Forest Service seeks comments about mining in McCullough
BRECKENRIDGE – The U.S. Forest Service is accepting more comments about a proposed mine operation in McCullough Gulch after the applicant, George Stroup, changed his proposed operating plans.
The land is public, but Stroup owns unpatented mining claims in the area and can mine there if he wins approval from the Forest Service.
Dillon District Ranger Jamie Connell said Stroup originally proposed removing and processing ore at the site using heavy equipment and a small milling facility. Stroup modified his plans after hearing comments from the public.
The new plan focuses more on exploration and minerals studies, including repairing the entrance and extracting surface and subsurface ore samples from the Christine Mine.
The mine is located about two and a half miles west of the end of McCullough Gulch Road on the northwest side of Quandary Peak.
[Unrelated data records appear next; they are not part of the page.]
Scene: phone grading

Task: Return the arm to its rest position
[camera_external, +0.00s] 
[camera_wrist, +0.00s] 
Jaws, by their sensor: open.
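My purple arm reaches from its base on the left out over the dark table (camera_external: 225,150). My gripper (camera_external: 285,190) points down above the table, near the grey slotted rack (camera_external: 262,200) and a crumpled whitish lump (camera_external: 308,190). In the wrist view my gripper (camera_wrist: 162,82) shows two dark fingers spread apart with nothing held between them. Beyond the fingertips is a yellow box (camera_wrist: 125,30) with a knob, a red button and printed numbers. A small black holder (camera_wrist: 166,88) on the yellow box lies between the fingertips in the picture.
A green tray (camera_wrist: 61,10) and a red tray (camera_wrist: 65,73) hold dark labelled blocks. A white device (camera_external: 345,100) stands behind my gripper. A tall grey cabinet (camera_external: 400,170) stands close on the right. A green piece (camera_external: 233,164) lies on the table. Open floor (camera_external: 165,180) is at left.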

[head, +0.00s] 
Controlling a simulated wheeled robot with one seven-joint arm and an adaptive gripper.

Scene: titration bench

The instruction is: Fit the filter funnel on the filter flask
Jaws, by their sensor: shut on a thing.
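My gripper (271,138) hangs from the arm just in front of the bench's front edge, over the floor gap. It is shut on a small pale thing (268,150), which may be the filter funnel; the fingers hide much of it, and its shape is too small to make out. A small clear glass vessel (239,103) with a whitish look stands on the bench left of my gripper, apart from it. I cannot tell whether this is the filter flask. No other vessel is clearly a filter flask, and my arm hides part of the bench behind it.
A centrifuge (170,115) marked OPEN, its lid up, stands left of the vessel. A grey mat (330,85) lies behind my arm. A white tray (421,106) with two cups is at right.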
For the first mile, the access route would follow a historic road separate from the Forest Service trail to Quandary Falls. The remaining mile would require trail construction to accommodate the all-terrain vehicles Stroup proposes to use for transporting ore.
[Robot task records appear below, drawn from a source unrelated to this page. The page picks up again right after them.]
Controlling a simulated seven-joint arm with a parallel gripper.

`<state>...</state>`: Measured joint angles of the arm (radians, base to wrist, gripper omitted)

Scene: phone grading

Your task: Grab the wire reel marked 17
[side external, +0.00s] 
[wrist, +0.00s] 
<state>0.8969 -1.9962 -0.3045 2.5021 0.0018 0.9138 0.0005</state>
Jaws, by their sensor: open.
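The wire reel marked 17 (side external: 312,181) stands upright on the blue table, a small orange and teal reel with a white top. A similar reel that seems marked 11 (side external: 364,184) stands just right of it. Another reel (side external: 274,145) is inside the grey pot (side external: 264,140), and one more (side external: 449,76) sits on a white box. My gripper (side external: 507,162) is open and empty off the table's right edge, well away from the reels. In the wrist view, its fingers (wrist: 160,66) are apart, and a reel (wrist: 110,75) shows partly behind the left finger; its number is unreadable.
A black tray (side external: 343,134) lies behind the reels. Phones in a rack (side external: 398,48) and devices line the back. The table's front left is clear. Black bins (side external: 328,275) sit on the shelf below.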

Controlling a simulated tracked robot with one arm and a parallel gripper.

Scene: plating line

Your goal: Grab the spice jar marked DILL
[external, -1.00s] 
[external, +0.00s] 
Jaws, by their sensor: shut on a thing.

Stroup wants to mine the area for three years, beginning in the early summer and ending in the late fall of each year. He hopes to start next summer.
Forest Service officials will accept comments about the proposal until Dec. 20, at which point Connell will conduct an Environmental Assessment on the project. An Environmental Assessment is less stringent than a full-blown Environmental Impact Analysis but will determine how mining operations in the area will impact the land and outline other alternatives.
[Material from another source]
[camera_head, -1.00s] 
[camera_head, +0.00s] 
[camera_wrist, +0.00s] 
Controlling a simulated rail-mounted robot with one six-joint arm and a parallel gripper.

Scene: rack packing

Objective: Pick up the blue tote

The Forest Service also will determine if additional mitigation efforts at the site will be necessary and ensure that any alternative selected is consistent with the White River National Forest Plan.
The Forest Service will use comments to identify issues and develop alternatives. People commenting must include their names, addresses, telephone numbers and organizations they represent – if any – specific facts, concerns or issues and supporting reasons for their stance.